When I graduated, they gave me a choice: go to community college and they would pay for books and tuition as much as they could until I got a degree. I was limited to four years. Or, I could get a job and pay a few household bills and save up to move into my own place. They never forced me to go to college, but they constantly reminded me to make a choice before graduation, because I couldn't just live at home for free.

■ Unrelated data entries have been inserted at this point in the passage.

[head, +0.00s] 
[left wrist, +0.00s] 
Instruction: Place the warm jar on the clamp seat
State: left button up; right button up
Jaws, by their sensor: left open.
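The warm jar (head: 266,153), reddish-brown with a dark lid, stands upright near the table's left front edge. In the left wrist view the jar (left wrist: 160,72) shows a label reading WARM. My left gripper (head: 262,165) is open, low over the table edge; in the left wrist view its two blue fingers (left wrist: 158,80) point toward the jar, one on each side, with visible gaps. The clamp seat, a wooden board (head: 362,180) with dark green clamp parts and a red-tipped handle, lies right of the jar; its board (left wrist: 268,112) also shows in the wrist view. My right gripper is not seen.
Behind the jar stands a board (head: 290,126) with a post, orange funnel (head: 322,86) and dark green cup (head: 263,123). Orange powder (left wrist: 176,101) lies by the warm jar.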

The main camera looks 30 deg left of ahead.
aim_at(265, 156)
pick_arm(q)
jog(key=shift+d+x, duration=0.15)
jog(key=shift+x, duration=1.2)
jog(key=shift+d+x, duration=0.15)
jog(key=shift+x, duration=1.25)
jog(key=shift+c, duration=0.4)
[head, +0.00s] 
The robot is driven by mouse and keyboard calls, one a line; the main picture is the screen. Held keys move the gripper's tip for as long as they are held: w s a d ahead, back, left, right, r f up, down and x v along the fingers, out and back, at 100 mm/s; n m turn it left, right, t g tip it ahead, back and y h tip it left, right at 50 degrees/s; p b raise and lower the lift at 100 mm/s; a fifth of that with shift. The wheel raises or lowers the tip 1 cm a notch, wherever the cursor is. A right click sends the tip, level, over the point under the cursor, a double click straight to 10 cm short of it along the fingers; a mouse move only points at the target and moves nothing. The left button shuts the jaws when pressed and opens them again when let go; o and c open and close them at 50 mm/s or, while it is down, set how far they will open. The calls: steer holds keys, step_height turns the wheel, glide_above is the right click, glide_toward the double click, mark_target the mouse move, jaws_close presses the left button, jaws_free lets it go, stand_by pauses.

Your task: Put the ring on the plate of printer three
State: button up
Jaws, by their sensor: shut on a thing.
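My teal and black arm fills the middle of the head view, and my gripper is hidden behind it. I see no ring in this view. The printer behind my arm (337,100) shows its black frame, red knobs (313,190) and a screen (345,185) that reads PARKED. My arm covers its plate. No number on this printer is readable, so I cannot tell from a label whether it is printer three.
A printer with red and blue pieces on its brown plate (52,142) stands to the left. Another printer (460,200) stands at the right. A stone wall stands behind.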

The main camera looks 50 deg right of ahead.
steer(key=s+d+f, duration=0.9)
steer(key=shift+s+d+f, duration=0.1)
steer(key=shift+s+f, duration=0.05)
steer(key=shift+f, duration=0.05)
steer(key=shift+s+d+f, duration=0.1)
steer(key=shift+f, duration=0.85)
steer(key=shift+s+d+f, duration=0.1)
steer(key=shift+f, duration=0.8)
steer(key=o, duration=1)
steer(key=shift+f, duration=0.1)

So where does this leave me at today? I remember how we survived hard times when I was growing up. We ate food, not a huge meal, but we had food in our stomach. Toast with cream of mushroom soup. The Army calls it SOS. Blank-on-a-shingle. A lot of recipes from other cultures that also had little food but shared tricks of the homeless trade in how to quite and empty stomach. Someone brought potatoes, someone else the onions and vinegar, flour and egg for crepes. We ate good! We talked, we laughed and we looked out for each other. We walked everywhere and made it fun so that we didn't notice we were walking five miles a day to and from work, grocery shopping, school, doctors etc. In December I thought I would loose my home, I used very little heat, I made meals stretch so far I wasn't sure if I ate one or two meals that day. I had enough leave that if I ran out of gas I could call in and take the day off, because there was no money to buy gas at 3.45/gal., or pay bills on time. My credit probably sucks right now, but here is what I know...I survived! I wanted to see who was going to be elected in January and I knew it was a Democrat. I also opened my hands and let go of what ever I was hanging on to so tightly that it was causing me stress and illness. I asked Mother God to send me what I needed and asked Father God to remind me I chose this path and that I can't take material things with me anyway. I rescued a dog that might of wound up at the city pound. I took care of three animals and my son continued to go to college. We made it. By the end of spring or late summer, I think we will begin to relax even more and breath a little better. I'm trying to start a business of my own, and for a short time my day job may still be there, but even that is not promised. May will be a telling month for me. What ever these times bring, I know how to survive them because I survived all the other hard times in my life. And so will we all!